--- BEGIN Given data ---
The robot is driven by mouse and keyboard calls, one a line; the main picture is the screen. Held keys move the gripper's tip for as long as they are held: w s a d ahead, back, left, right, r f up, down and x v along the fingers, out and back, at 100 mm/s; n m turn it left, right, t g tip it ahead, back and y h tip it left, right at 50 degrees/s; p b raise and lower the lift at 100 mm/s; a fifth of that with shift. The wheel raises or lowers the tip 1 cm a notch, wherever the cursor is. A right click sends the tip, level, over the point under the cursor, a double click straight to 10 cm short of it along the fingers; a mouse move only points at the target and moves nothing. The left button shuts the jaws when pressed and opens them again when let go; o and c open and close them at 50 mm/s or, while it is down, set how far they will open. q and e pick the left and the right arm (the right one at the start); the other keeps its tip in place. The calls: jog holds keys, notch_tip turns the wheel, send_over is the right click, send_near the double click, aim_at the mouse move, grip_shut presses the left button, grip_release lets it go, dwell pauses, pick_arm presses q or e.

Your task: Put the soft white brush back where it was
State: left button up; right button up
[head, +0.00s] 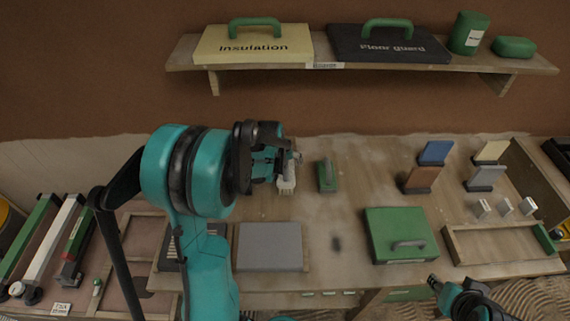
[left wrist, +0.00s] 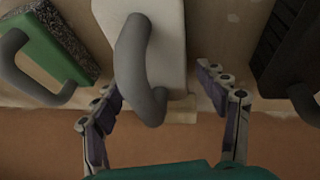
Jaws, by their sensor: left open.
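The white brush (left wrist: 165,35) has a pale block and a grey loop handle (left wrist: 135,60) in the left wrist view. My left gripper (left wrist: 162,88) is open, with one finger on each side of the handle end. I cannot tell whether either finger touches it. In the head view the white brush (head: 287,185) stands on the bench just below my left gripper (head: 288,160), which partly hides it. My right gripper (head: 436,283) is low at the right, away from the brush; its jaws are too small to read.
A green brush (head: 327,176) stands close to the right of the white one. A dark block (left wrist: 288,45) flanks it in the left wrist view. A grey board (head: 270,247) and a green case (head: 400,232) lie nearer on the bench. A shelf (head: 360,68) hangs above.

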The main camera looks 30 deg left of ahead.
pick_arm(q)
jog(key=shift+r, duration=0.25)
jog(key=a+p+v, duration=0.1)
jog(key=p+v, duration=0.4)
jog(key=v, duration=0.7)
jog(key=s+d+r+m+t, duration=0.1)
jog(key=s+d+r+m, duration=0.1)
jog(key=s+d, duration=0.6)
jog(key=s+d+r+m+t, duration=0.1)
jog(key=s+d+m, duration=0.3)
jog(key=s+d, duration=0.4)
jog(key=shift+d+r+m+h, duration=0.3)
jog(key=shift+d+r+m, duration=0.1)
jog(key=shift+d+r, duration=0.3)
--- END Given data ---
= Prompt =
Leave every image out, and retype the material exactly.

= Expected output =
The robot is driven by mouse and keyboard calls, one a line; the main picture is the screen. Held keys move the gripper's tip for as long as they are held: w s a d ahead, back, left, right, r f up, down and x v along the fingers, out and back, at 100 mm/s; n m turn it left, right, t g tip it ahead, back and y h tip it left, right at 50 degrees/s; p b raise and lower the lift at 100 mm/s; a fifth of that with shift. The wheel raises or lowers the tip 1 cm a notch, wherever the cursor is. A right click sends the tip, level, over the point under the cursor, a double click straight to 10 cm short of it along the fingers; a mouse move only points at the target and moves nothing. The left button shuts the jaws when pressed and opens them again when let go; o and c open and close them at 50 mm/s or, while it is down, set how far they will open. q and e pick the left and the right arm (the right one at the start); the other keeps its tip in place. The calls: jog holds keys, notch_tip turns the wheel, send_over is the right click, send_near the double click, aim_at the mouse move, grip_shut presses the left button, grip_release lets it go, dwell pauses, pick_arm presses q or e.

Your task: Put the soft white brush back where it was
State: left button up; right button up
[head, +0.00s] 
[left wrist, +0.00s] 
Jaws, by their sensor: left open.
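The white brush (left wrist: 165,35) has a pale block and a grey loop handle (left wrist: 135,60) in the left wrist view. My left gripper (left wrist: 162,88) is open, with one finger on each side of the handle end. I cannot tell whether either finger touches it. In the head view the white brush (head: 287,185) stands on the bench just below my left gripper (head: 288,160), which partly hides it. My right gripper (head: 436,283) is low at the right, away from the brush; its jaws are too small to read.
A green brush (head: 327,176) stands close to the right of the white one. A dark block (left wrist: 288,45) flanks it in the left wrist view. A grey board (head: 270,247) and a green case (head: 400,232) lie nearer on the bench. A shelf (head: 360,68) hangs above.

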The main camera looks 30 deg left of ahead.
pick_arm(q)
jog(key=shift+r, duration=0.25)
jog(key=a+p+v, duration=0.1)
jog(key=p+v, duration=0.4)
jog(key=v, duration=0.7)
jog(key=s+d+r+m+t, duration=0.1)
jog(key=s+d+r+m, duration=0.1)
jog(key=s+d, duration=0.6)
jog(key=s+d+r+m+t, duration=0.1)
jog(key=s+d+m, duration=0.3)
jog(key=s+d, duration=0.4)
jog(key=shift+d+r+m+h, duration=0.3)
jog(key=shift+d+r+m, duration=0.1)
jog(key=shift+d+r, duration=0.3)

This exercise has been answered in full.